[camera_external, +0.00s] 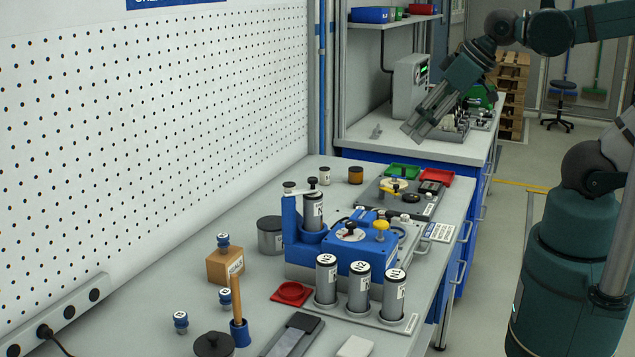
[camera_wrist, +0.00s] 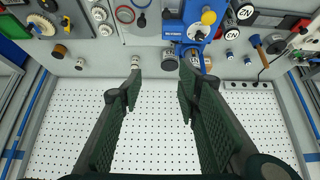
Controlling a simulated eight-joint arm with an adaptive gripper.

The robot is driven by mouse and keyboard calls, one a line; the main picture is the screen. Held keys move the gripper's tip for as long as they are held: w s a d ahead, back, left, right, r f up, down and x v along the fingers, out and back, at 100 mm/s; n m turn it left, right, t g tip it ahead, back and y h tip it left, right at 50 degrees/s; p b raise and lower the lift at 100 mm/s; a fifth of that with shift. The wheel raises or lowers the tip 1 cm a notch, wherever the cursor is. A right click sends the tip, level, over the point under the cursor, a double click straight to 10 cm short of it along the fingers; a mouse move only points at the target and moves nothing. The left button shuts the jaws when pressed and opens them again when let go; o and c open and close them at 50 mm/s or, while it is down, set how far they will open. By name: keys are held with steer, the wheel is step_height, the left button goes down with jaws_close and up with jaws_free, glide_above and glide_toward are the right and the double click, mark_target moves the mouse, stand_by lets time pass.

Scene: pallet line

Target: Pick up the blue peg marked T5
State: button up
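Small blue pegs (camera_wrist: 230,55) also show at the upper right of the wrist view. My gripper (camera_external: 413,130) is in the air beyond the far end of the bench, well away from the pegs. Its fingers are apart and empty in the wrist view (camera_wrist: 160,85).
A blue fixture (camera_external: 330,258) stands mid-bench, with several grey cylinders (camera_external: 359,287) in front. A wooden handle (camera_external: 236,297) rises from a blue base near the pegs. A red tray (camera_external: 291,293) lies nearby. A pegboard wall (camera_external: 150,130) borders the bench.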

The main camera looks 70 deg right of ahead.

==*==

Copy every line above word for word and exclude the pictures.

» Correct response
[camera_external, +0.00s] 
[camera_wrist, +0.00s] 
Controlling a simulated eight-joint arm with an adaptive gripper.

The robot is driven by mouse and keyboard calls, one a line; the main picture is the screen. Held keys move the gripper's tip for as long as they are held: w s a d ahead, back, left, right, r f up, down and x v along the fingers, out and back, at 100 mm/s; n m turn it left, right, t g tip it ahead, back and y h tip it left, right at 50 degrees/s; p b raise and lower the lift at 100 mm/s; a fifth of that with shift. The wheel raises or lowers the tip 1 cm a notch, wherever the cursor is. A right click sends the tip, level, over the point under the cursor, a double click straight to 10 cm short of it along the fingers; a mouse move only points at the target and moves nothing. The left button shuts the jaws when pressed and opens them again when let go; o and c open and close them at 50 mm/s or, while it is down, set how far they will open. By name: keys are held with steer, the wheel is step_height, the left button goes down with jaws_close and up with jaws_free, glide_above and glide_toward are the right and the double click, mark_target moves the mouse, stand_by lets time pass.

Scene: pallet line

Target: Pick up the blue peg marked T5
State: button up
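Small blue pegs (camera_wrist: 230,55) also show at the upper right of the wrist view. My gripper (camera_external: 413,130) is in the air beyond the far end of the bench, well away from the pegs. Its fingers are apart and empty in the wrist view (camera_wrist: 160,85).
A blue fixture (camera_external: 330,258) stands mid-bench, with several grey cylinders (camera_external: 359,287) in front. A wooden handle (camera_external: 236,297) rises from a blue base near the pegs. A red tray (camera_external: 291,293) lies nearby. A pegboard wall (camera_external: 150,130) borders the bench.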

The main camera looks 70 deg right of ahead.

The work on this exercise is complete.